_What is expected_:
Everything from the first line down to the line containing "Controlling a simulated" should be reproduced exactly; please include nothing else.

_Material provided_:
-- START --

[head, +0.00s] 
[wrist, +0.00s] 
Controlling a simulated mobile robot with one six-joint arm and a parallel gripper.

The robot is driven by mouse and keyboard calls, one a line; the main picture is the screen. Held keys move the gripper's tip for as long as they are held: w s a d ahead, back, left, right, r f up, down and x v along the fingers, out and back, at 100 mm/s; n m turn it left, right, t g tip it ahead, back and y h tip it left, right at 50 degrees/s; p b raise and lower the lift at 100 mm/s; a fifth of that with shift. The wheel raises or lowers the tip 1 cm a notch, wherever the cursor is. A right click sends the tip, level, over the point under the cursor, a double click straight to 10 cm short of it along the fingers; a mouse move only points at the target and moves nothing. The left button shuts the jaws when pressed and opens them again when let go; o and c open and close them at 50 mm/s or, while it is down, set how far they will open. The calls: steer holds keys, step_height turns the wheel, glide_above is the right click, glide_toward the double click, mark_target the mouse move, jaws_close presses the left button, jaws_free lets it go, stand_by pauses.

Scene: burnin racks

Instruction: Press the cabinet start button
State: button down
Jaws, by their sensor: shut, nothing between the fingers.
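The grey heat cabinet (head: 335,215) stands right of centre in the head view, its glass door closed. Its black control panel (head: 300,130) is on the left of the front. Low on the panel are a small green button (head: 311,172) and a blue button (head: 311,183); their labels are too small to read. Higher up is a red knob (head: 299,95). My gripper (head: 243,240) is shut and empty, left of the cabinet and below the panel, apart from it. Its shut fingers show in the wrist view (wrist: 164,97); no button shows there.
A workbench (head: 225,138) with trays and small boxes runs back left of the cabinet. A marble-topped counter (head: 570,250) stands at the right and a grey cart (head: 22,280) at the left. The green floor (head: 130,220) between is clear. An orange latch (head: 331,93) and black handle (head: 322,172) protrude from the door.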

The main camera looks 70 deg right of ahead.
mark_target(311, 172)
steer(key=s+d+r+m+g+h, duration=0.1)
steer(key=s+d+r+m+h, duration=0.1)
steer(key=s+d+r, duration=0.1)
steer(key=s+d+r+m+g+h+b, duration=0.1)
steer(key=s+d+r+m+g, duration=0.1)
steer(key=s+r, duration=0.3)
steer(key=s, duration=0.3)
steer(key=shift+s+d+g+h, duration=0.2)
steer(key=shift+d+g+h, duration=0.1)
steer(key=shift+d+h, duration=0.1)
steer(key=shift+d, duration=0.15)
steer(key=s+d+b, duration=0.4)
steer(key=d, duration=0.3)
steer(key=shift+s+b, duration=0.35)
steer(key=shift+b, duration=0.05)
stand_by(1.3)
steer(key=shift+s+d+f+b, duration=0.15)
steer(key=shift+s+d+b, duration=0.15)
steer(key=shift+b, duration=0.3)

-- END --

_Result of the task_:
[head, +0.00s] 
[wrist, +0.00s] 
Controlling a simulated mobile robot with one six-joint arm and a parallel gripper.

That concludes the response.